Monday 12 October 2009

Positive Feedback Loops and the Pound

It's been a long time since I've written anything about the Pound, but with the seemingly universal bearishness on it - and the UK as a whole - I thought it was about time to have a more detailed look at it. I'm sure many remember the dark depths of January 2009 when RBS & Co. were trading (10p!) as if they were about to be nationalised and commentators were decreeing that RBS was "too big to bail out", that without finance the UK was doomed and that it would have to go to the IMF.

That was before it became apparent that the fall in the exchange rate (which has been very large, historically speaking) had had a significant effect upon economic activity (recall that the UK was the first country to see a rebound in the data at the beginning of the year). But the persistent dovishness of the Bank of England (led by the exceptionally incompetent Mervyn King) has taken the shine off things and sentiment has once again shifted to the view that the UK is "finished" and that the Pound will become the new funding currency for the Carry Trade as the Bank of England wants to talk it down. Aside from the fact that the BoE's behaviour is dangerous (it was the BoE selling GBP on the sly in the mid-70s that led to a buyers' strike in the Gilt market), it is inconsistent with its mandate as an inflation-targetting central bank. Specifically, if the strength of the PMI data (which I will discuss below) is confirmed, with inflation remaining stubborn, the BoE will be hiking very quickly.

It is well-known that, thus far, strength in the survey data - such as PMIs - has not been replicated in the hard data (such as IP & GDP). But this is not unusual: there are usually lags of several months as survey optimism based upon orders transmits into actual production. The below chart clearly shows that in both the UK & Eurozone this lag has been 4-7months, and the exceptional strength of the UK Services PMI is remarkable - it is the highest of the developed markets, and sits a full 5pts higher than that of the Eurozone, the next-strongest. It is also well-known in economics circles that the constructioin of the UK official data series is extremely poor - unfortunately, years of low pay at the ONS has resulted in Retail Sales statistics that only cover 20% of consumption (no, I'm not joking!) and GDP statistics that are unrecognisable from the PMI survey until final revisions a long time after. The BoE shares this view, having done much research on the retail sales numbers (that have been inconsistent with their own surveys) and have published research suggesting that the PMIs are a reliable forecast of post-revision GDP. In summary, the PMI data is likely to be correct, not the official data. The BoE are behaving as if they do not believe their own research, but I think this has more to do with their inflation mandate of keeping expectations close to their 2% target.
Next, as with the US, the UK's fiscal position is looking very precarious. But that is nothing new - in fact it has improved significantly as asset prices have rebounded, reducing the probability that the Asset Protection Scheme (APS) will be tapped by any of the participating banks. Moreover, the recovery in financial markets has been accompanied by a V-shaped recovery in banker-pay, and thus, tax revenues. Nevertheless, the deficit is still a significant obstacle to sustained growth, and a fiscal consolidation is now assured, regardless of which government wins the next election. But that does not mean that the UK is heading for a "depression" as Danny Blanchflower publicly declared - in Q4 1976 (shortly after the UK was bailed out by the IMF and forced into a deep fiscal contraction), GDP grew at an annualised rate of 8.4%. The exchange rate matters, as does the question-mark over sustainability being removed - evidence gathered around the time suggested that many consumers had built held back on purchases as a result of the public worry about the deficit. With this resolved, pent-up demand kick-started the recovery. Speaking of consumer demand, anyone walking down Oxford Street will note the following: "never underestimate the stupidity of the UK consumer".
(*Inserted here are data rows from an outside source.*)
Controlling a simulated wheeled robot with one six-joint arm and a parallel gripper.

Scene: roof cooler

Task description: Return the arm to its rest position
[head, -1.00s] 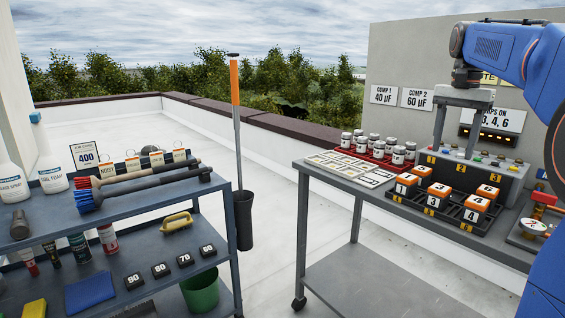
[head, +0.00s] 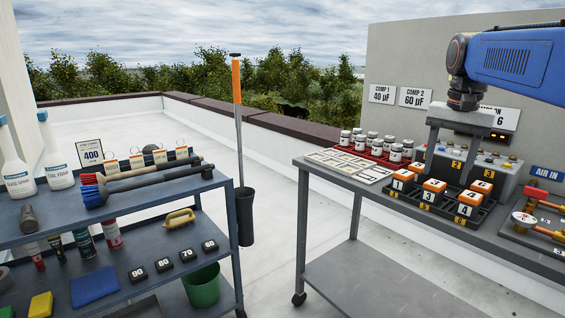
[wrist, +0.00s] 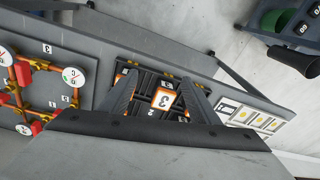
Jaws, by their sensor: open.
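My arm is blue and reaches in from the upper right in the head view. My gripper (head: 450,150) hangs from it, pointing down over the right workbench. It is above the black rack (head: 431,204) of orange-and-white numbered blocks (head: 434,186). In the wrist view my gripper (wrist: 162,100) shows two grey fingers spread apart, with nothing between them. The block marked 3 (wrist: 165,98) shows in the gap, below the fingers.
The right workbench (head: 335,182) also carries white jars in a red tray (head: 373,152), a grey terminal box (head: 500,180) and a gauge panel (head: 540,225). A cart (head: 150,199) with brushes and bottles stands left. The floor between them is clear, apart from a black holder (head: 245,218).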

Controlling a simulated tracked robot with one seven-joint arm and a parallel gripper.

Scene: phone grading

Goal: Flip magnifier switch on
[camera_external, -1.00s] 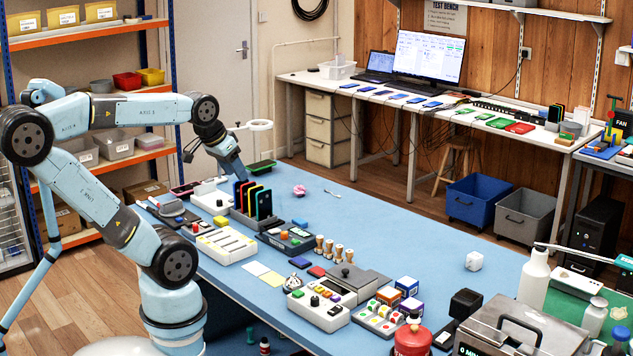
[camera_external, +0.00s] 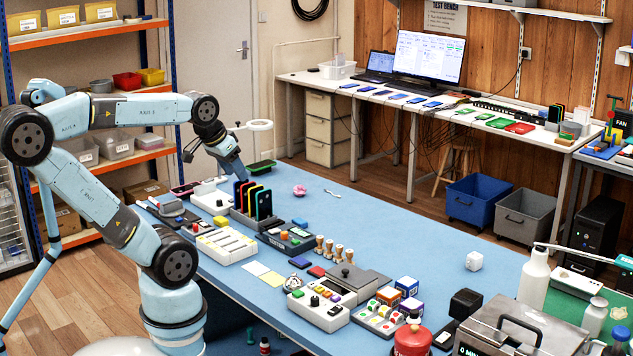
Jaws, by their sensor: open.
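The magnifier (camera_external: 260,125) shows as a white ring on a thin arm, standing over the far left part of the blue bench. Its lower arm is hidden behind my arm, and I cannot make out its switch. My gripper (camera_external: 241,178) points down at the far left of the bench, below and left of the ring. Its tips are small and partly hidden behind the rack of coloured phones, with no held object visible. I cannot tell whether it touches anything.
The rack of upright phones (camera_external: 255,203) stands just in front of my gripper. A white box (camera_external: 211,198) is to its left and a green tray (camera_external: 261,167) to its right. Several testers and stamps crowd the near bench. The bench's right middle (camera_external: 400,225) is mostly clear.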

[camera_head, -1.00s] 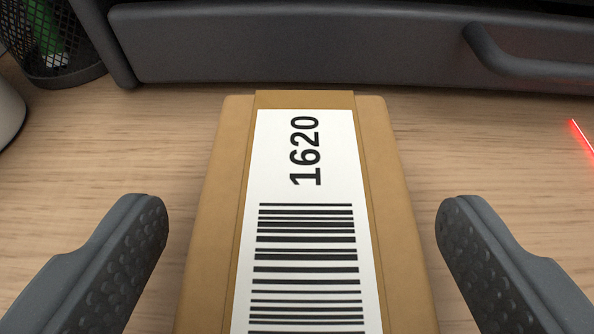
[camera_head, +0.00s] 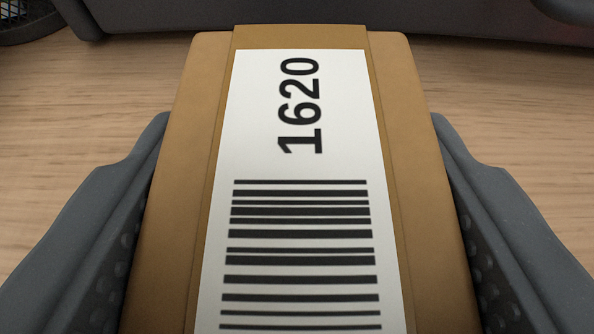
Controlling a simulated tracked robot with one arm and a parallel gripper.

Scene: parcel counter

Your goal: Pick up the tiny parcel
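The tiny parcel (camera_head: 178,190) is a brown cardboard box with a darker tape band. A white label on its top carries "1620" and a barcode. It fills the middle of the view and runs out of the bottom edge. My gripper (camera_head: 301,118) straddles it, one grey finger along each long side. Both fingers lie close against the sides with no table showing between, and it appears shut on the parcel. The parcel's underside is hidden.
The parcel is over a light wood counter (camera_head: 70,130). A dark grey panel (camera_head: 320,15) stands just beyond its far end. Part of a black mesh cup (camera_head: 30,20) shows at the upper left. The counter beside the fingers is clear.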

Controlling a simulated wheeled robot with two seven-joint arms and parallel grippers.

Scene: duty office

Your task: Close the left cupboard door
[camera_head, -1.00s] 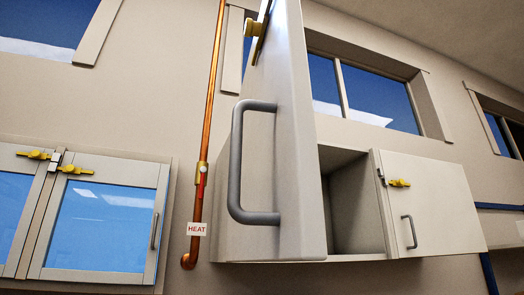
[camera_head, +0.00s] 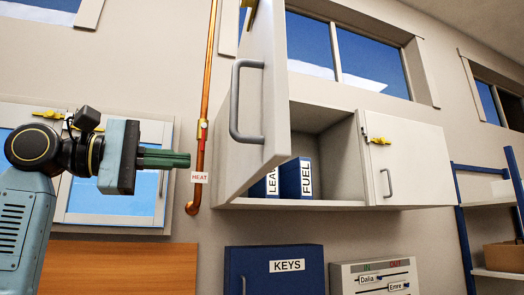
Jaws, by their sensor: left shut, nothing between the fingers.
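The left cupboard door (camera_head: 264,100) stands swung open toward me, with a grey bar handle (camera_head: 236,102) on its face. The white cupboard (camera_head: 325,160) behind it is open on the left and shows binders inside. Its right door (camera_head: 408,165) is shut, with a yellow latch and a small grey handle. My left gripper (camera_head: 188,159) comes in from the left, shut and empty, its green fingers pointing right. In the picture it is left of the open door, close to the copper pipe; its depth against the door is hard to judge. My right gripper is out of view.
A copper pipe (camera_head: 209,90) with a HEAT tag (camera_head: 199,177) runs up the wall left of the cupboard. A glass-doored cabinet (camera_head: 112,219) is behind my left arm. A blue KEYS box (camera_head: 275,275) and an in/out board (camera_head: 376,277) sit below. Blue-framed shelving is at right.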

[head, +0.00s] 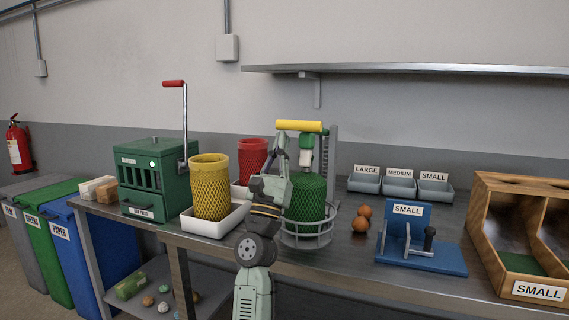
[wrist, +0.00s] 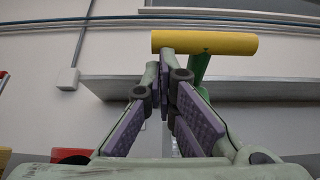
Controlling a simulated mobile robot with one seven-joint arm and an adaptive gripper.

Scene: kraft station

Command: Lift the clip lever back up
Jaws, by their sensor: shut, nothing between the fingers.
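The clip lever has a yellow bar handle (head: 299,126) on a green arm. It stands above a green mesh bag (head: 306,198) in a round wire holder (head: 308,240) at the middle of the bench. My gripper (head: 281,143) is raised in front of it, its fingers pointing up, just under the left part of the handle. In the wrist view my shut, empty fingers (wrist: 166,62) reach up to the yellow handle (wrist: 205,42), with the green arm (wrist: 199,68) to their right. Whether they touch the handle cannot be told. My fingers and arm hide part of the holder.
A yellow basket (head: 210,190) in a white tray and a green press (head: 152,180) stand left. Brown eggs or onions (head: 361,218), a blue fixture (head: 420,255) and a wooden bin (head: 520,230) are right. Grey trays (head: 400,187) line the back, under a shelf (head: 410,70).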

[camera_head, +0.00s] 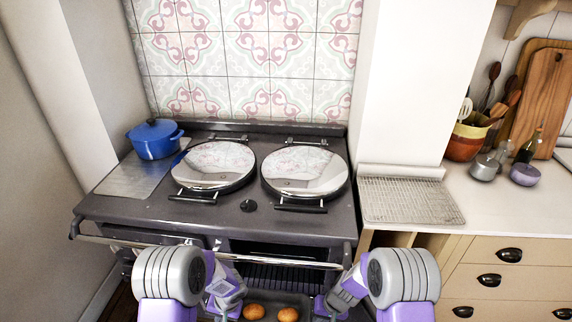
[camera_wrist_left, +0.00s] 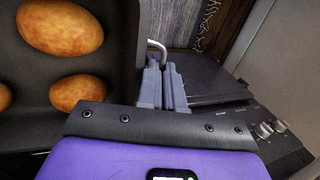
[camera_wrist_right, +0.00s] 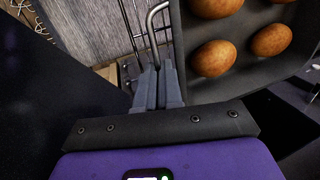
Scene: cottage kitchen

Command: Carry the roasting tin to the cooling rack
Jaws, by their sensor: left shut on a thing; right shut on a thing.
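The dark roasting tin (camera_head: 268,299) with browned potatoes (camera_head: 287,314) is at the bottom of the head view, in front of the range. My left gripper (camera_wrist_left: 165,82) is shut on the tin's wire handle at one end. My right gripper (camera_wrist_right: 158,80) is shut on the handle at the other end. In the head view my left gripper (camera_head: 228,299) and right gripper (camera_head: 330,303) flank the tin. The tin also shows in the left wrist view (camera_wrist_left: 30,120) and the right wrist view (camera_wrist_right: 262,75). The wire cooling rack (camera_head: 410,200) lies empty on the counter right of the range.
The range (camera_head: 250,225) has two closed domed lids (camera_head: 305,170) and a front rail (camera_head: 210,250). A blue pot (camera_head: 153,140) stands at its back left. A white wall pillar (camera_head: 415,80) rises behind the rack. A utensil crock (camera_head: 468,138), small pots and a bottle stand farther right.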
A closer look at sentiment indicates that the market is not just bearish, but positioned as such as well. Indeed, IMM speculative positioning shows a 2.7 standard deviation position relative to neutral - and the LARGEST net short in history. The valuation is not helpful for the bears either - GBP sits undervalued by 13% with respect to the EUR and 17% to the USD.

But what I really wanted to talk about is something that people appear to have completely forgotton about the UK, that was one of the reasons why thing kept getting worse as markets fell. That is, of course, the composition of the national balance sheet. The UK is unusual in that it's Net Foreign Asset (NFA) position can be basically described as "long global equities vs short domestic debt" - i.e. it's assets are "risky" and generally denominated in foreign currency, and its liabilities are bond-like and generally denominated in local currency. This composition acted as a feedback loop that made bank balance sheets even weaker as asset prices fell. But now that they are rising, it is having the opposite effect. In fact, the below chart (which has a simple model of the UK's NFA) suggests that with the currency at current levels, a further 10% outperformance of equities with respect to bonds would result in the UK becoming a NET CREDITOR. This is an extremely significant result - recall that the change in NFA equals the Current Account. In such a scenario, it is rather hard to justify being short the Pound.